As for the Flyers? The veteran defenseman saw a team that failed to show up for the 1 p.m. faceoff with the required focus or intensity.
"I'm disappointed at the effort," Timonen said, "the emotional level [against] a top team in the conference and the league. To be honest, I think we had half the guys going and half the guys not."
That is a scathing assessment, and it doesn't reflect well on his teammates or on coach Peter Laviolette. Maybe that's why Laviolette declined to endorse Timonen's point of view.
"I'll have to go back and look at it," Laviolette said.
The coach and general manager Paul Holmgren are in a fascinating spot with the NHL trade deadline looming on Feb. 27. This team was put together to contend immediately. With top defensemen Timonen (36) and Chris Pronger (37) on the back side of their careers, Holmgren splurged on free-agent goalie Ilya Bryzgalov, signed 39-year-old forward Jaromir Jagr, and reshuffled his front line by trading away Mike Richards and Jeff Carter.

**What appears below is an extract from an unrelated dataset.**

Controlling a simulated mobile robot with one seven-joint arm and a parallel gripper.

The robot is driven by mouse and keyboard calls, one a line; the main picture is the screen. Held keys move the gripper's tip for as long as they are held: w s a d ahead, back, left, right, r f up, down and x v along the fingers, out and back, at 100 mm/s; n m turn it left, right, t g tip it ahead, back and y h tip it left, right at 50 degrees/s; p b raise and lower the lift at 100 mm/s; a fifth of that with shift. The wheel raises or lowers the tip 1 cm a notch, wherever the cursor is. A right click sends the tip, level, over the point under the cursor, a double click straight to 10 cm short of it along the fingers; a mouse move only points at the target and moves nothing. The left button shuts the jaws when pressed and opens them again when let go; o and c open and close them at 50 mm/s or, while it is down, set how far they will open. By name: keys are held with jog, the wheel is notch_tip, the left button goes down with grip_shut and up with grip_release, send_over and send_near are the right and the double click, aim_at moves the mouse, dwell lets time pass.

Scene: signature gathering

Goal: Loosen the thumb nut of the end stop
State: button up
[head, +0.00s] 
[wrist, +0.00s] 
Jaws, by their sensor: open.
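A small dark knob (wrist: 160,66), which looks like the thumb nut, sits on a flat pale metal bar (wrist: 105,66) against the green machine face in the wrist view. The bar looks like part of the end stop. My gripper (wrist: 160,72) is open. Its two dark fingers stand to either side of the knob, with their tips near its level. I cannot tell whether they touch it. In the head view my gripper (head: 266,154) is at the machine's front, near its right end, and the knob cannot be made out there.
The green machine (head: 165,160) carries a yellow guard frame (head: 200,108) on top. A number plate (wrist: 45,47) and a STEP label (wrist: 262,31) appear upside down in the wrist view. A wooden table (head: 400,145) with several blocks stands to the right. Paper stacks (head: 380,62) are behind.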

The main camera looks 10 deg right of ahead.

It was a bold course of action, removing two cornerstone players from a team that went to the Finals just two years ago. Two things happened to foil the plan, at least so far. Bryzgalov has turned out to be a human thrill ride on and off the ice, and Pronger, the captain and dominant personality, was lost indefinitely with a concussion.
"Obviously," Timonen said, "he would help. But he's not here. We all should get by that by now. He's not coming back."
There are precisely two ways for Holmgren and the Flyers to go. Accept that bad breaks happen and write this season off, or make a significant trade or two that shakes up the roster and adds an imposing defensive presence.